*Aim of the task*: Transcribe exactly the lines from the one holding "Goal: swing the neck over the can" to the end of the data below, including both of those lines and no others.

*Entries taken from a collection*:

*****

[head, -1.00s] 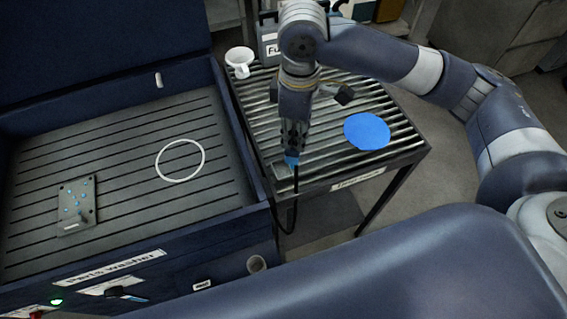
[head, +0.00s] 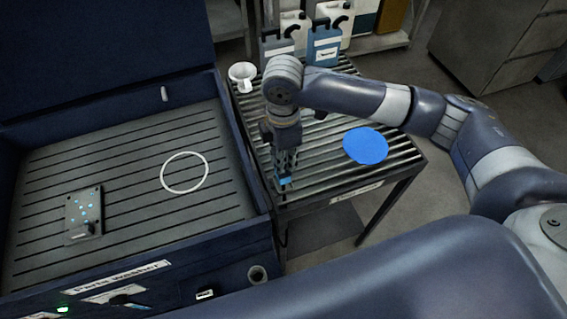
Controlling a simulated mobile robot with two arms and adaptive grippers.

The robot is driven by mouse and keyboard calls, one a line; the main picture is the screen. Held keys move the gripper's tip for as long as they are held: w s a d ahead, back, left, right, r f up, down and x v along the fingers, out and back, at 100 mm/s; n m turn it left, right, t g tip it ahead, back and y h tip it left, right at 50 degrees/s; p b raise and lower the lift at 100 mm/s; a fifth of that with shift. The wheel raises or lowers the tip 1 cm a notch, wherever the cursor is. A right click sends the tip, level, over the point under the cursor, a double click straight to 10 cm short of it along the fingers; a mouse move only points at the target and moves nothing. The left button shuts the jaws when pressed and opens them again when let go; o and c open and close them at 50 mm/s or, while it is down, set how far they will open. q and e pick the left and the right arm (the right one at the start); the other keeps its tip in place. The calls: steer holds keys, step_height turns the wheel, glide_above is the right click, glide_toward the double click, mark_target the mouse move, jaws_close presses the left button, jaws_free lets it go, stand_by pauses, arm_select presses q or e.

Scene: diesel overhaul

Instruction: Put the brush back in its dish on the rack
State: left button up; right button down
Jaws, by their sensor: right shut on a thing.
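My right gripper (head: 285,178) points down over the front left corner of the slatted rack (head: 318,180). It is shut on the brush (head: 284,182), of which only a small blue part shows between the fingertips. A dark hose-like line runs down past the rack's front left edge near it. The dish is not clearly visible; the gripper covers that corner. I cannot tell whether the brush touches anything below it. My left gripper is not in view.
A blue disc (head: 366,146) lies on the rack to the right. Left is the open parts washer (head: 130,267) with a white ring (head: 184,173) and a dotted plate (head: 84,214).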

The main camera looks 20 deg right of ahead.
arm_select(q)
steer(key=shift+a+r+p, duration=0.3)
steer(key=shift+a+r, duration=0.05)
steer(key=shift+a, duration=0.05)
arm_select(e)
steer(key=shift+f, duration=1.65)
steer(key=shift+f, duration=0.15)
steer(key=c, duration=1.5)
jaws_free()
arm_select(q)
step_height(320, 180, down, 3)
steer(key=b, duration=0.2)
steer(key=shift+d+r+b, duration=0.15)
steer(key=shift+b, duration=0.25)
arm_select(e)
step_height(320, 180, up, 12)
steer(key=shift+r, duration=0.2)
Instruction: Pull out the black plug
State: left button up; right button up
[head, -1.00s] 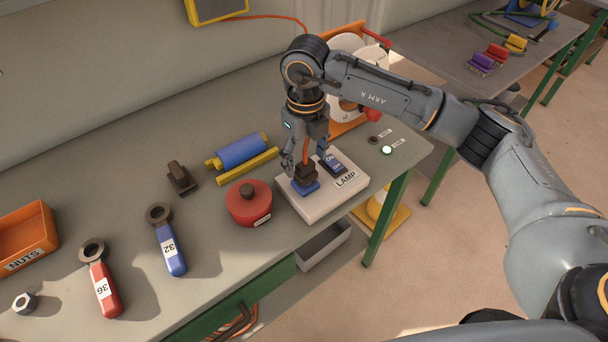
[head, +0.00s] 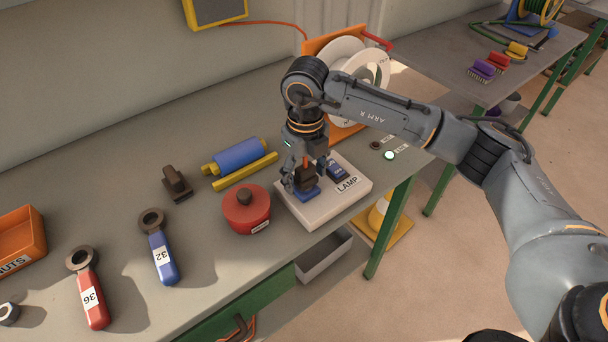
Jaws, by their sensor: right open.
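The black plug (head: 307,179) sits upright in a blue socket (head: 304,194) on the white box labelled LAMP (head: 325,203). My right gripper (head: 305,177) points straight down over it, its fingers open on either side of the plug. I cannot tell whether either finger touches it. The gripper partly hides the plug's upper part. A blue rocker switch (head: 338,172) is on the same box, close to the gripper's right finger. My left gripper is not in view.
A red round pot (head: 246,211) stands just left of the box. A blue roller (head: 240,154), a dark brown block (head: 177,183) and two wrenches lie further left. An orange-framed reel (head: 345,130) stands behind my arm. The table's front edge is close.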

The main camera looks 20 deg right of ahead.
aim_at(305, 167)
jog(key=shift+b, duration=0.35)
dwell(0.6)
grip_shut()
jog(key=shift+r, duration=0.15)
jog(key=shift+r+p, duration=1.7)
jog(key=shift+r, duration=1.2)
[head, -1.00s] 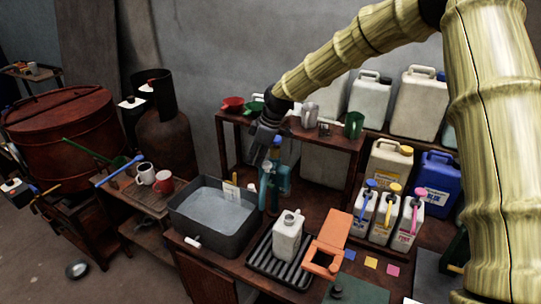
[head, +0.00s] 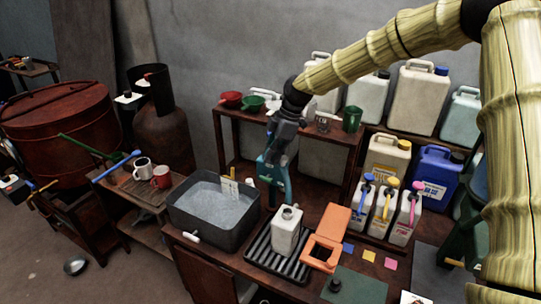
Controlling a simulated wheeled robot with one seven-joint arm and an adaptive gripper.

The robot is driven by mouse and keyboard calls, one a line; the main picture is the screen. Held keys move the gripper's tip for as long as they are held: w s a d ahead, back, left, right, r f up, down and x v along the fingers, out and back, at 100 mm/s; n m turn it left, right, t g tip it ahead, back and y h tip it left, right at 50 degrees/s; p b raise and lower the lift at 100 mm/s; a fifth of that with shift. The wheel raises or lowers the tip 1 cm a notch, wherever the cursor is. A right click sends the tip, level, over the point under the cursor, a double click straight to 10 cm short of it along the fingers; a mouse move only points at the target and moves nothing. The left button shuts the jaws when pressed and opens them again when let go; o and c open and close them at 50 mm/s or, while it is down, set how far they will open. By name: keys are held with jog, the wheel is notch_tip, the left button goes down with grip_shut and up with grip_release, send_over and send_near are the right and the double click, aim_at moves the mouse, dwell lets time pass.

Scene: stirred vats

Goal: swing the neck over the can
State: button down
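The can (head: 286,233) is a white, square-shouldered container with an open mouth on top. It stands upright on a black ribbed tray (head: 262,262).
A grey basin (head: 182,219) of pale liquid stands left of the can. An orange frame (head: 325,238) stands close on the can's right. Several small jugs with coloured pumps stand farther right. A shelf (head: 240,123) with bowls and a green mug is behind my gripper.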

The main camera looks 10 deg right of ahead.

*****

*Complete output*:
Goal: swing the neck over the can
State: button down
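The can (head: 286,233) is a white, square-shouldered container with an open mouth on top. It stands upright on a black ribbed tray (head: 262,262).
A grey basin (head: 182,219) of pale liquid stands left of the can. An orange frame (head: 325,238) stands close on the can's right. Several small jugs with coloured pumps stand farther right. A shelf (head: 240,123) with bowls and a green mug is behind my gripper.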

The main camera looks 10 deg right of ahead.

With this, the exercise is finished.